(Robot state and action records)
───
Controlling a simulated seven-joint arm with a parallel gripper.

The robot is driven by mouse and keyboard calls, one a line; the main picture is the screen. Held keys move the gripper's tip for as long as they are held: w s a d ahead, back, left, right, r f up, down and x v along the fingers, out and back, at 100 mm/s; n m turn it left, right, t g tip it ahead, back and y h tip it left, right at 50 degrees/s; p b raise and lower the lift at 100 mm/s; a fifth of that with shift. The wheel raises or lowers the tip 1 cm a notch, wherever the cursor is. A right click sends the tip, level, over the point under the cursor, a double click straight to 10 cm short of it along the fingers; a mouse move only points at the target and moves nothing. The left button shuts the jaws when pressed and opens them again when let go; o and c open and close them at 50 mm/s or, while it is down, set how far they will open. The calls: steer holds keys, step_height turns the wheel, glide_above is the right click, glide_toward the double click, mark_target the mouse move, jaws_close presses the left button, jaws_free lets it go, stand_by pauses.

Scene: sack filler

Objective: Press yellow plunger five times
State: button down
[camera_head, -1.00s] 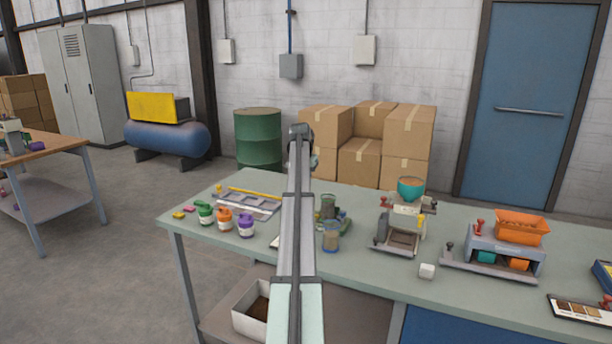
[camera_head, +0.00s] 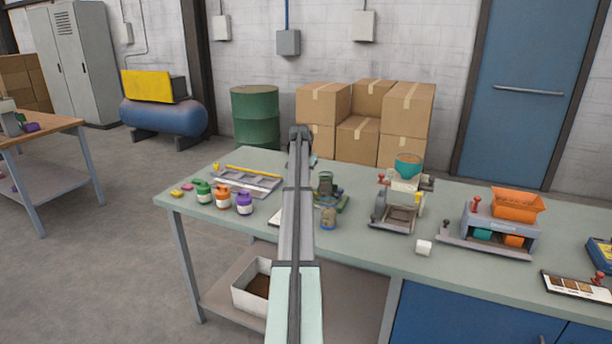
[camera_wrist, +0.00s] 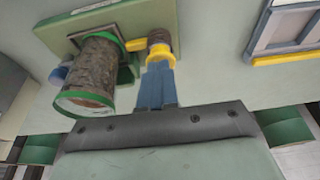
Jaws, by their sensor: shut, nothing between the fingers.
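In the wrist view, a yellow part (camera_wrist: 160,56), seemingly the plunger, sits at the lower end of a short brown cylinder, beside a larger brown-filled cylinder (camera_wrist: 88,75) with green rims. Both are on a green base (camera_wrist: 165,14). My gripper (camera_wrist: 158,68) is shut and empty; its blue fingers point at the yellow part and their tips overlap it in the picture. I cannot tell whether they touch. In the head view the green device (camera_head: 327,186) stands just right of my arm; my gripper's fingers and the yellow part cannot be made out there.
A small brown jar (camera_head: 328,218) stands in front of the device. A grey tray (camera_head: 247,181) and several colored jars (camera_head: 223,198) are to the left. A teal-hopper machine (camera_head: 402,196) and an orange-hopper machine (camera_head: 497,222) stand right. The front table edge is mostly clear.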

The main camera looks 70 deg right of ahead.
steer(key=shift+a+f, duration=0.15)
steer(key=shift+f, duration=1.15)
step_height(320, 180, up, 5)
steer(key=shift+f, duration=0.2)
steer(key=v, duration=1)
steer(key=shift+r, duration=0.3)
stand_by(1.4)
───
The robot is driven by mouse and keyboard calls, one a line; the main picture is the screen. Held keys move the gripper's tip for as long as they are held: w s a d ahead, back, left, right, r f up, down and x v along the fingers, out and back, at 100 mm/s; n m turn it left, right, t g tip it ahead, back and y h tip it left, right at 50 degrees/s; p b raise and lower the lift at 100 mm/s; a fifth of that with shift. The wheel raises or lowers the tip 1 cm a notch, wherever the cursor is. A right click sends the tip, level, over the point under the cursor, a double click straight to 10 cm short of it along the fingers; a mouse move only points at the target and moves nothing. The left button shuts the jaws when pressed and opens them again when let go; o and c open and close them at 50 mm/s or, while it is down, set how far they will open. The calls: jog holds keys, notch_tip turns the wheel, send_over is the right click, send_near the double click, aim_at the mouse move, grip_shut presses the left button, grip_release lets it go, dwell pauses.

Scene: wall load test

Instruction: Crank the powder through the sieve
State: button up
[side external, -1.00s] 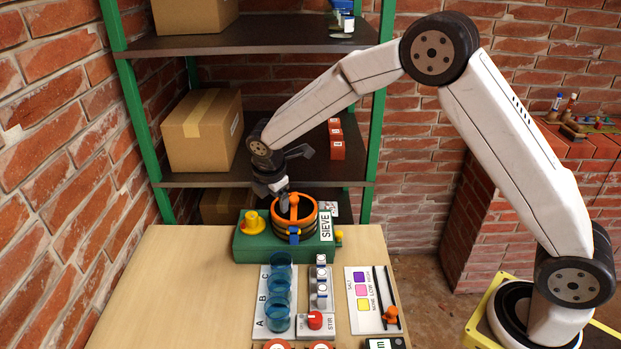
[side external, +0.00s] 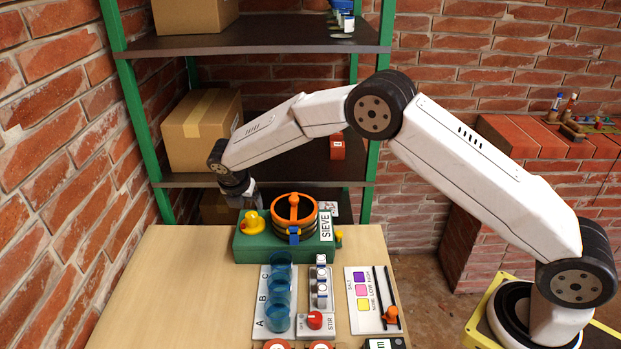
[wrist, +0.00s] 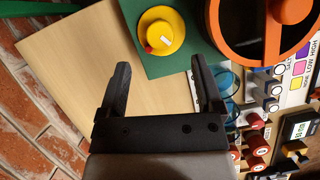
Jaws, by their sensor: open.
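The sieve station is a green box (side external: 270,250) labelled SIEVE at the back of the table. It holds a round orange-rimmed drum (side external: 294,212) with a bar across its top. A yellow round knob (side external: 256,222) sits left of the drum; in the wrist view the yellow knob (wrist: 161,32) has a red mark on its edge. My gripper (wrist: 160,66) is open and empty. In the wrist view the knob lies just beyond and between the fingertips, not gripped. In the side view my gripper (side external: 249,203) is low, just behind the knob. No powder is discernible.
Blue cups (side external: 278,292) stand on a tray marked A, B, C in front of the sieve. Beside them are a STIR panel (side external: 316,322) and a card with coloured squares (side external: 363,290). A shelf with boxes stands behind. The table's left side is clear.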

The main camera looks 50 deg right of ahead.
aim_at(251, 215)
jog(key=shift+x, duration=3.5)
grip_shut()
───
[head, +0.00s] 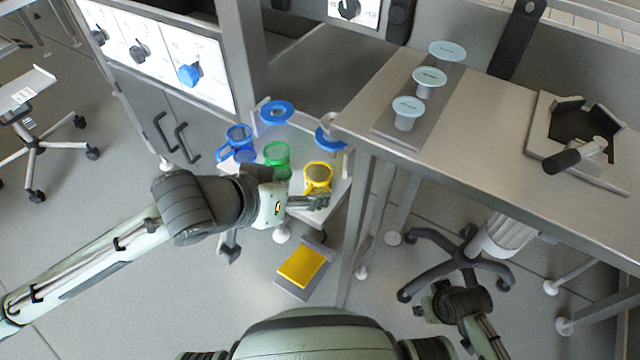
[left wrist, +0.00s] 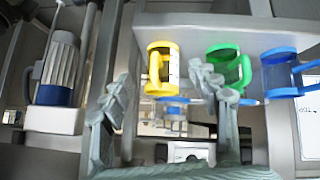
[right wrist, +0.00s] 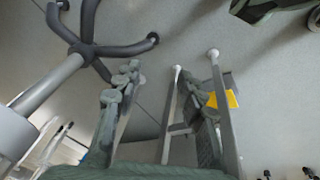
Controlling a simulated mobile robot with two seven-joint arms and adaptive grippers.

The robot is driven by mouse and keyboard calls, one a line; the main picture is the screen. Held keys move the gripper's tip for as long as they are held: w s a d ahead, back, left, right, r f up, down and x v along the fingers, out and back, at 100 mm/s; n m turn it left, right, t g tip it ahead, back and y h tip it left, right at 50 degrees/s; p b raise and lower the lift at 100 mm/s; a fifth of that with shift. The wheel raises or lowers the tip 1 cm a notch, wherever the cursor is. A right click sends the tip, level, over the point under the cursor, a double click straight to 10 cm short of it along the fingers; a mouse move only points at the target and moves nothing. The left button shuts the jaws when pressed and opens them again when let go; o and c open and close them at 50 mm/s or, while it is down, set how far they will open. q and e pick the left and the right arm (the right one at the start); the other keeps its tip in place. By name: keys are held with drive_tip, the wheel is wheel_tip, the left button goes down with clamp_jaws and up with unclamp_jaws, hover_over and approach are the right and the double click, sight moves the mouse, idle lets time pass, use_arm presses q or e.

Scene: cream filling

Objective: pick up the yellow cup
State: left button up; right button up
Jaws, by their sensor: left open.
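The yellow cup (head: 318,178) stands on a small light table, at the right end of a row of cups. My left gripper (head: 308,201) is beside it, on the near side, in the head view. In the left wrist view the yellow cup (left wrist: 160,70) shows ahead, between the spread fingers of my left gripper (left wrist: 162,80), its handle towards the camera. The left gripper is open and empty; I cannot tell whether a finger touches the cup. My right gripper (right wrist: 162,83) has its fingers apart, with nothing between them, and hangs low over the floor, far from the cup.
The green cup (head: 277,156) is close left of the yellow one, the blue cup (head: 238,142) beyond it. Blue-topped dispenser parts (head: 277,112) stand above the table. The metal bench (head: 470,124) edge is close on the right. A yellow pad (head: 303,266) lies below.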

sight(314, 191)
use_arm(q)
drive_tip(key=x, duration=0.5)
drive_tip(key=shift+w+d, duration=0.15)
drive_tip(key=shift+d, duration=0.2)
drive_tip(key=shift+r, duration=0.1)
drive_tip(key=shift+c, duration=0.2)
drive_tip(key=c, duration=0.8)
───
### Work to do
Leave the pictures out and copy exactly the lines from the one with "[camera_head, -1.00s]" to the one with "[camera_wrist, +0.00s]", both included.

### The output
[camera_head, -1.00s] 
[camera_head, +0.00s] 
[camera_wrist, +0.00s] 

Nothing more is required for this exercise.